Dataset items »
BEGIN

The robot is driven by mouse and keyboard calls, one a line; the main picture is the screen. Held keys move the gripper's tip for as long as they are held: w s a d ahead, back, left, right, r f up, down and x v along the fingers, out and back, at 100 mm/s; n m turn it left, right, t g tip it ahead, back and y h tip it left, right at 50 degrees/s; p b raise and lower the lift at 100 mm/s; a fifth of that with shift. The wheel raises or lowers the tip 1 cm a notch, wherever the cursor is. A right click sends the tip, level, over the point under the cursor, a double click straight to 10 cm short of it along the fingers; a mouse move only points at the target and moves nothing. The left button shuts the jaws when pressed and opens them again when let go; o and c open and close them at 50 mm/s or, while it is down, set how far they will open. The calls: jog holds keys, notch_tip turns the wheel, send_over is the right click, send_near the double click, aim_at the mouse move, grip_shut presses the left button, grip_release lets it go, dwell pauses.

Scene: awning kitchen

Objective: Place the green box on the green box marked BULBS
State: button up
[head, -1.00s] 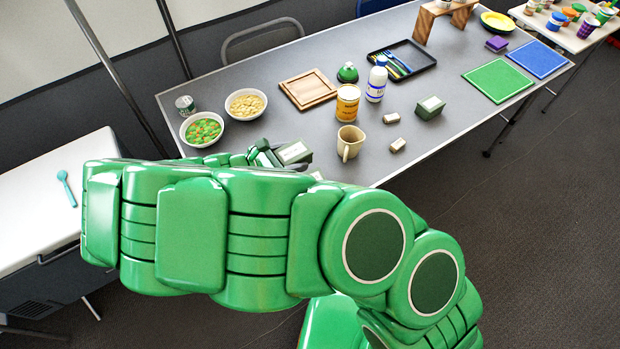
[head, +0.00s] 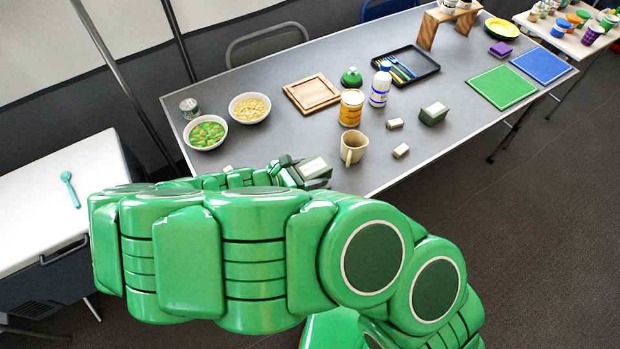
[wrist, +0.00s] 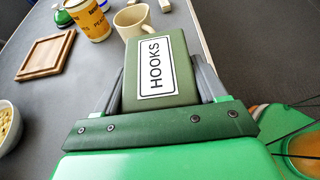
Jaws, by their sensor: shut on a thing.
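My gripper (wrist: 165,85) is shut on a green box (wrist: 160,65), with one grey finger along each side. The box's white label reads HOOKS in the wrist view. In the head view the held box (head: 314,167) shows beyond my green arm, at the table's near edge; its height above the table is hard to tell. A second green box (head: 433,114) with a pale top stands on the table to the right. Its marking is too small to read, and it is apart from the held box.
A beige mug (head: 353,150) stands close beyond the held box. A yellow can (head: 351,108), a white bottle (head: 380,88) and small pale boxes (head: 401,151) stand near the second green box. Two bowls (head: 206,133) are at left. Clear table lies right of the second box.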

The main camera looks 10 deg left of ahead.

END
BEGIN

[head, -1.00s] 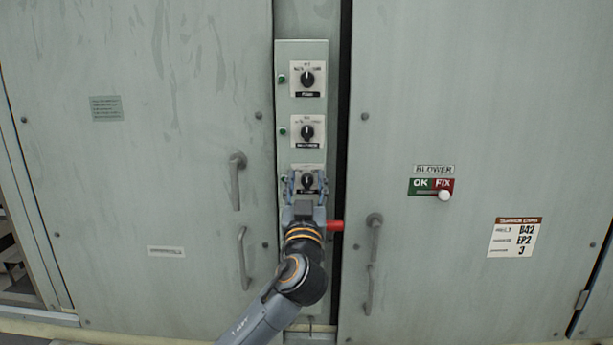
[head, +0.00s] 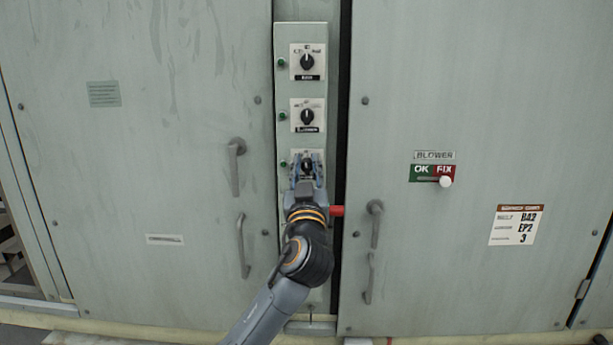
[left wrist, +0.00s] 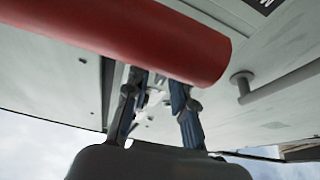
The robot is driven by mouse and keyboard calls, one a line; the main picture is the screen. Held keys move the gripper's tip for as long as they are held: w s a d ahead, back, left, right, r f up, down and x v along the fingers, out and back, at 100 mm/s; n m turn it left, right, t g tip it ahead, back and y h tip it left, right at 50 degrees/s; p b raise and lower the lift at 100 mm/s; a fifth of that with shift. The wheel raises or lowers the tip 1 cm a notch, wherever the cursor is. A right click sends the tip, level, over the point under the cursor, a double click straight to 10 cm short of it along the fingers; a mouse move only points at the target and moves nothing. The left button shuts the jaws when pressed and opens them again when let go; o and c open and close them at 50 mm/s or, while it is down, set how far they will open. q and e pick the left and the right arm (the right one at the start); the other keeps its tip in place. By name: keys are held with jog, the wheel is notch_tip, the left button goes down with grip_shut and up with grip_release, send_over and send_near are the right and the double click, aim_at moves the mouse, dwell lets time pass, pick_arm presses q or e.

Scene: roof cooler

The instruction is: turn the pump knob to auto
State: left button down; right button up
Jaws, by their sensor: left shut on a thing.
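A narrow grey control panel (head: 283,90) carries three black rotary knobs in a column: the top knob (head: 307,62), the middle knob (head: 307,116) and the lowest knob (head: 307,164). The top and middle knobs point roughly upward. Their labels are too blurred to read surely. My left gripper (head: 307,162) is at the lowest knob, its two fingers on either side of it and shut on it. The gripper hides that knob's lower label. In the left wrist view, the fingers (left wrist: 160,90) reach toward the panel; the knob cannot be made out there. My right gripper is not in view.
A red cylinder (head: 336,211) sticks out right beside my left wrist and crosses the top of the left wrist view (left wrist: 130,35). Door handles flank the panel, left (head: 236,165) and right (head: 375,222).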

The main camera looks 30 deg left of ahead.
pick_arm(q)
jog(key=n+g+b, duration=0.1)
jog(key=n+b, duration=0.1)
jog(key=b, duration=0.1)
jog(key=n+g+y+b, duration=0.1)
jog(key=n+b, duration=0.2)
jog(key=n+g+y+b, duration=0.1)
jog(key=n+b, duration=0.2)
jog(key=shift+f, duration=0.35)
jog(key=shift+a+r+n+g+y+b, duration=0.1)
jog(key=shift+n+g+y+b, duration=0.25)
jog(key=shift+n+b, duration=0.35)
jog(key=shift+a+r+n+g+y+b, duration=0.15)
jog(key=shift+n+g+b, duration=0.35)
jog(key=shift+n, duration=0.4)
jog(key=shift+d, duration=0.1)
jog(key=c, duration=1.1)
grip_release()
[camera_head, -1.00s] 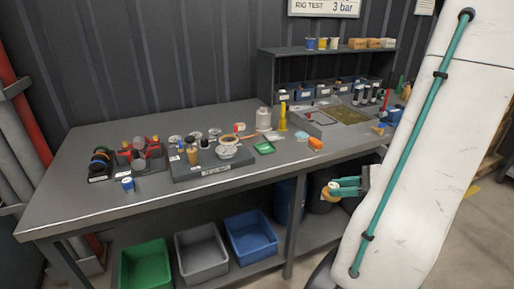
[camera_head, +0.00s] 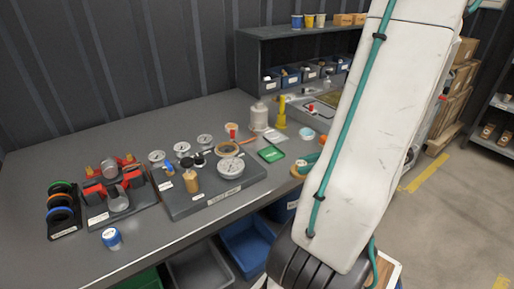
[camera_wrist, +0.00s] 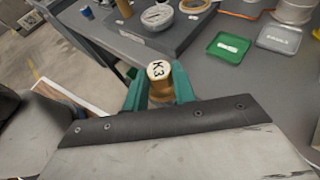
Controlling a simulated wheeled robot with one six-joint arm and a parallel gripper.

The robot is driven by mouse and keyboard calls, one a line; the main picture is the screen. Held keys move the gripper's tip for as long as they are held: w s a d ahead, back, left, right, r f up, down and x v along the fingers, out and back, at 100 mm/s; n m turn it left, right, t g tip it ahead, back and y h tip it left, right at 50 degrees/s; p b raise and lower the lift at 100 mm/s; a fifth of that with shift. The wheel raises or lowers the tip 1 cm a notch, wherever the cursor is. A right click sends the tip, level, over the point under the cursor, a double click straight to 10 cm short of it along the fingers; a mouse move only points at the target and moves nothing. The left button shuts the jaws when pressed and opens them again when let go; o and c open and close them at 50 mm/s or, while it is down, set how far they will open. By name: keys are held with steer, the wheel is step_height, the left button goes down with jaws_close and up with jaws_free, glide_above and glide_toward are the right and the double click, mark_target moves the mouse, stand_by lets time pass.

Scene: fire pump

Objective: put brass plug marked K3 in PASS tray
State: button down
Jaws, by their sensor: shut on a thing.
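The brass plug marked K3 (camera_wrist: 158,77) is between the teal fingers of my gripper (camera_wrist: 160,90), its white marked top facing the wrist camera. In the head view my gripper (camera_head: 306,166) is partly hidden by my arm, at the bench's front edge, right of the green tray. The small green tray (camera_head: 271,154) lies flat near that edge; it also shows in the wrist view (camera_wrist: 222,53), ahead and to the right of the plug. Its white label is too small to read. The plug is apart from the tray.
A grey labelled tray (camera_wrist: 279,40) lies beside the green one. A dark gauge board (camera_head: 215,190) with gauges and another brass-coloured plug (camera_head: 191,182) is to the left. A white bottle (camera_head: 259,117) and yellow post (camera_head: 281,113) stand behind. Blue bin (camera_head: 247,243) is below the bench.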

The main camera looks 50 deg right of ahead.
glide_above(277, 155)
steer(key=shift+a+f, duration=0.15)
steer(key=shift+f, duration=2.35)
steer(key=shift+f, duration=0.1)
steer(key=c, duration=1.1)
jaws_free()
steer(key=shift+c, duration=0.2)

END
BEGIN

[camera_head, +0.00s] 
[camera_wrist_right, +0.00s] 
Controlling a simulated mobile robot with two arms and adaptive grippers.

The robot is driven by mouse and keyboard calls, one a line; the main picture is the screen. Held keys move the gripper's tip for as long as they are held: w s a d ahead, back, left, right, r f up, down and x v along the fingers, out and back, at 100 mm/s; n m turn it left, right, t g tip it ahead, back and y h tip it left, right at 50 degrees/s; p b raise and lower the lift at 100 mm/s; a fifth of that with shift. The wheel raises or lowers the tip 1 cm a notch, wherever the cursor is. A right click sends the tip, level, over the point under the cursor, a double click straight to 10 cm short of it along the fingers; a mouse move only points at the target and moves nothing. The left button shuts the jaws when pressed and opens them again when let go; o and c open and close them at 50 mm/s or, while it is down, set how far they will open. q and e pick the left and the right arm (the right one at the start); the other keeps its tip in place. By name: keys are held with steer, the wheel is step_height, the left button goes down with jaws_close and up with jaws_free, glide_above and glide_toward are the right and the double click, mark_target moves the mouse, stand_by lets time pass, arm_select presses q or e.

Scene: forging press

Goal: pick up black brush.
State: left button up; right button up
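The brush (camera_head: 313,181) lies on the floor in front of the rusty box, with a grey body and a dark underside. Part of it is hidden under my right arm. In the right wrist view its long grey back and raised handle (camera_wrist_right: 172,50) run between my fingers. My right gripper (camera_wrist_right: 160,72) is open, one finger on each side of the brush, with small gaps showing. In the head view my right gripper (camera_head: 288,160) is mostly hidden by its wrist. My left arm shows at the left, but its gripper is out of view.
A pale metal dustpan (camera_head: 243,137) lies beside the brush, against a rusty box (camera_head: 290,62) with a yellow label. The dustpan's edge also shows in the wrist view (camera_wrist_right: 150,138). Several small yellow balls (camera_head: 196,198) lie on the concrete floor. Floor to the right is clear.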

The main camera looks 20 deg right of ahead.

END

Stated goal » Print the lines from the line with "go, dwell pauses." to the line with "Objective: Place the" exactly, and print nothing else. Both of those lines are included.

Result for this exercise »
The robot is driven by mouse and keyboard calls, one a line; the main picture is the screen. Held keys move the gripper's tip for as long as they are held: w s a d ahead, back, left, right, r f up, down and x v along the fingers, out and back, at 100 mm/s; n m turn it left, right, t g tip it ahead, back and y h tip it left, right at 50 degrees/s; p b raise and lower the lift at 100 mm/s; a fifth of that with shift. The wheel raises or lowers the tip 1 cm a notch, wherever the cursor is. A right click sends the tip, level, over the point under the cursor, a double click straight to 10 cm short of it along the fingers; a mouse move only points at the target and moves nothing. The left button shuts the jaws when pressed and opens them again when let go; o and c open and close them at 50 mm/s or, while it is down, set how far they will open. The calls: jog holds keys, notch_tip turns the wheel, send_over is the right click, send_near the double click, aim_at the mouse move, grip_shut presses the left button, grip_release lets it go, dwell pauses.

Scene: awning kitchen

Objective: Place the green box on the green box marked BULBS

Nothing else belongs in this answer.